Although the commitment of thermal units is similar in this case, their total generation is still significantly distinct. In
Figure 14, we can see that the thermal generation in aggregated model is 879 MW higher than the generation in the zone model in the 40th half-hour.
The most apparent consequence in the changes in thermal generation shown in
Figure 11 are differences in the present costs of the system. To illustrate such changes, we show in
Figure 15 the average thermal generation costs for each case over the five trials. From this figure, it can be seen that, for most cases, there is a noticeable increase in thermal costs in the aggregated model, suggesting that the decrease in thermal generation, from the aggregated to the zone model, presented in
Figure 11 is also found in most of the other cases. Two cases that are exceptions to this trend are Cases 4 and 8, for which the costs in the zone model can be slightly higher than those in the aggregated model.
Another important metric in a hydro-dominated system is the stored energy left in the reservoirs at the end of the planning horizon. The more energy stored in the reservoirs, the less thermal generation will be required in the future—resulting in lower future generation costs. Here, we use the methodology presented in [
21] to compute the stored energy in each of Brazil’s four subsystems: Southeast, South, Northeast, and North. In summary, the stored energy is an estimate of how much energy could be continuously generated by hydro plants with just the water that is currently in the reservoirs. Take, for instance, the cascade of of
Figure 2. The stored energy for this cascade is computed as the maximum energy that could be generated by first depleting Foz do Areia’s reservoir, i.e., the right-most plant in the figure (the one farthest from the sea). As water leaves Foz do Areia’s reservoir, it eventually reaches Segredo’s, where it can again be used to generate more energy, in addition to the water already in Segredo’s reservoir. This reasoning is applied until the last plant in the cascade, the one closest to the sea, is reached. The cascade’s stored energy is then simply the sum of the stored energy of all the cascade’s plants, while, for a subsystem, the stored energy is the sum of its cascades’ stored energy. Nonetheless, instead of presenting the stored energy itself, we first show only the difference in the relative stored energy for the four subsystems for models aggregated and zones in
Figure 16.
Figure 16 shows that, for subsystems Southeast and South, there is an evident trend of more water usage in the zone model.
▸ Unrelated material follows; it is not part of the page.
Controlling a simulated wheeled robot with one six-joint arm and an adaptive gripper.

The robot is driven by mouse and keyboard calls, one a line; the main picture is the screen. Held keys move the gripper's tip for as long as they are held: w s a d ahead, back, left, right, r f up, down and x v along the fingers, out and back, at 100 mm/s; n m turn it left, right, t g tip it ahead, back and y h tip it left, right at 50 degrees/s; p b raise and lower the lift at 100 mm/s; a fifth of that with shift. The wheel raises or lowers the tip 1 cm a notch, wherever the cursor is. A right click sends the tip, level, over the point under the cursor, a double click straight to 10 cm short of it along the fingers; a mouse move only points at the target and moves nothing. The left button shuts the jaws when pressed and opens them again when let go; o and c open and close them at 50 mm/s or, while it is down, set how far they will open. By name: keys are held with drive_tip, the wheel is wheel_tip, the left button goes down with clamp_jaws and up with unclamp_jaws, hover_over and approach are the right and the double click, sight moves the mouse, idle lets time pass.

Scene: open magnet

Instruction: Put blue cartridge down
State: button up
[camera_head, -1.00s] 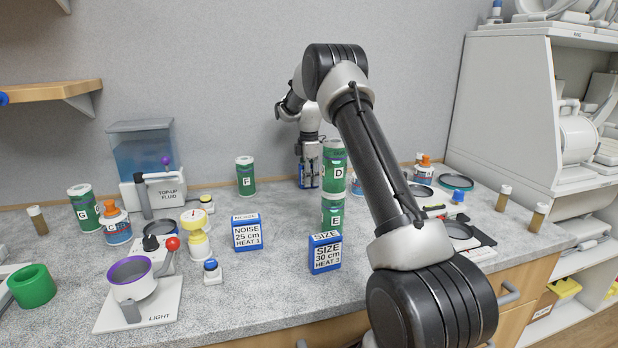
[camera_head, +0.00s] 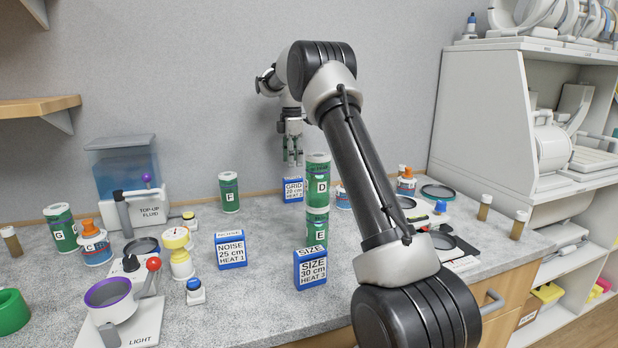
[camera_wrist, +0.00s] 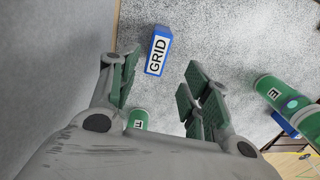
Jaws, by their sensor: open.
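The blue cartridge with a white label reading GRID 22 cm (camera_head: 293,190) stands on the grey counter near the back wall, left of the green canister D. It also shows in the wrist view (camera_wrist: 158,52), apart from the fingers and beyond their tips. My gripper (camera_head: 292,158) is above it, pointing down, open and empty. In the wrist view its two green-padded fingers (camera_wrist: 160,85) are spread with nothing between the pads. Two more blue cartridges stand nearer the front: NOISE 25 cm (camera_head: 230,249) and SIZE 30 cm (camera_head: 311,268).
Green canisters D (camera_head: 318,172) and E (camera_head: 317,228) are stacked close right of the GRID cartridge. Canister F (camera_head: 229,192) stands to its left. My arm hides part of the right counter. Grey counter (camera_head: 262,215) is clear between F and NOISE.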

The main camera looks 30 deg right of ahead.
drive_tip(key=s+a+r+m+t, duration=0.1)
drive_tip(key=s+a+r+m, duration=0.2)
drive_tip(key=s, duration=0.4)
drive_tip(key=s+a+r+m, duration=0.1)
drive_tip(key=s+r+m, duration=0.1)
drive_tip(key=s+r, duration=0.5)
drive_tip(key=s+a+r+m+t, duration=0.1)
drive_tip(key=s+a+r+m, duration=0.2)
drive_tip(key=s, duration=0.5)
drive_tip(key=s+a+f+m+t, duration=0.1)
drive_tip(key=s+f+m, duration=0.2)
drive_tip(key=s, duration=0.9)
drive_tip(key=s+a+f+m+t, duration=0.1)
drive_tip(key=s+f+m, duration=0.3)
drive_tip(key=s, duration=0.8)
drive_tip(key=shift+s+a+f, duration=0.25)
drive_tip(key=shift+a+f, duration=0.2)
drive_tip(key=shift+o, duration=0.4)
According to
Figure 8, the majority of violated plants are located there: Machadinho, Itá, Salto Caxias, For do Chapecó, Salto Osório, Segredo, and Barra Grande are located in the South; Itumbiara, LC Barreto, Irapê, Cana Brava, Amador Aguiar I, São Salvador, Três Irmãos, São Simão, and Serra do Facão are in the Southeast subsystem. Thus, with the results from
Figure 8 and
Figure 16, we can deduce that the explicit representation of the operating zones tends to lead to more water usage for subsystems Southeast and South. A important factor that contributes to this is the presence of large Francis turbines in these two subsystems whose minimum generation are, roughly, 60% of their rated power. On the other hand, we see in
Figure 16c that there is no evident change in the stored energy for the Northeast subsystem, apart from Cases 4–6. For the five trials of Case 4, this subsystem has more stored energy in the aggregated model than in the zone one. For this particular case and subsystem, the zone model tends to use less hydro generation. The differences for the North subsystem are presented in
Figure 16d. From the four subsystems, the North has the lowest capacity of energy storage, and the representation of operating zones has a diminished significance in terms of energy storage. Furthermore, we see from this figure the differences in stored energy for the two models in this subsystem are also close to zero for most cases.
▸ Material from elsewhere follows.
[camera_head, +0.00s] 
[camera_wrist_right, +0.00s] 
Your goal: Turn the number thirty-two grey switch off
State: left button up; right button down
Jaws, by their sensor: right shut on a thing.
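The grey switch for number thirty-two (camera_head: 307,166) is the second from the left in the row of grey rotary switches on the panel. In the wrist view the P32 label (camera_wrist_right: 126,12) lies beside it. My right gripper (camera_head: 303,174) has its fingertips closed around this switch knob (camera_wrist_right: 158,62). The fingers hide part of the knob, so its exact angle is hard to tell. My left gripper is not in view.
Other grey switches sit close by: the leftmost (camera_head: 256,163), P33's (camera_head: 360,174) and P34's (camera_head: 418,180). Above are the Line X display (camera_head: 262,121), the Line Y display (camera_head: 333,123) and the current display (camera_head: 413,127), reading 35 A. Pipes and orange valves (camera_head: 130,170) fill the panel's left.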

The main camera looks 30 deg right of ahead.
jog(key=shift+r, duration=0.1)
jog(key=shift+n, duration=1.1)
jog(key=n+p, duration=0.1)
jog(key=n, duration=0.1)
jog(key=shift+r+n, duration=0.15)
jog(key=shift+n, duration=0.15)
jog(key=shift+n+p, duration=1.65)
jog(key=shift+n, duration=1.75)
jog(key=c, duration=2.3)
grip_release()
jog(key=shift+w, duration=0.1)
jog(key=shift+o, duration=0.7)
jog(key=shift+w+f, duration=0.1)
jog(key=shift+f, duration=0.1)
The analysis of the energy storage can be extended to the Brazilian system as a whole. In
Table 5 we show the average stored energy for the Brazilian system for each of the ten cases over the five trials—differences in the trials are negligible for this analysis. Consistent with the results shown so far, we see that the aggregated model leads to more stored energy for all cases. The relative difference between the total stored energy of the two models ranges from 0.1% to 0.56%—the zone model stores from 0.1% to 0.56% less energy than the aggregated model. Note that these differences are computed for a single day. Thus, over the course of a year, the differences in stored energy can amount to significant numbers. Additionally, the results for the system’s stored energy concur with the differences seen in the total hydro generation for models aggregated and zone illustrated in
Figure 10: more hydro generation leads to less stored energy. Furthermore, the inconsistencies between the aggregated model and the zone model can also be used as a strong argument for a better representation of the hydro operation in longer-term problems, similar to what has been investigated for network constraints in [
22].
In addition to the differences in operating costs and stored energy presented above, another important metric that is directly affected by the optimization model chosen to represent the day-ahead operation, is the system’s marginal costs. In Brazil, the power system is divided into four interconnected subsystems: Southeast, South, Northeast and North. The current practice for pricing electrical-energy consumption consists in assigning uniform prices for all buses within each subsystem. The prices are derived from the marginal costs obtained by solving the unit-commitment problem, with the binary decisions fixed at their respective values in the best solution found for the day-ahead problem, and by relaxing all inner subsystem transmission constraints—the latter guarantees uniform prices within the subsystems. The marginal costs, in turn, are the dual variables associated with the power-balance constraints. Here, we follow this methodology to obtain the marginal costs for the day-ahead problem with both hydro models. In our finding, we have observed that, at most times, the marginal costs are higher for the aggregated model, which can be associated with the usual higher levels of thermal generation in this model.
Figure 17 gives the marginal costs for the four subsystems in Case 8 Trial 1 to demonstrate this trend. As
Figure 17 shows, for all subsystems, the greatest differences in marginal costs for the two models happen in the last periods of the planning horizon—the difference in marginal costs reaches as much as
$100/MW for subsystems Southeast, South and Northeast in the 46th period (10:30 pm of the day ahead).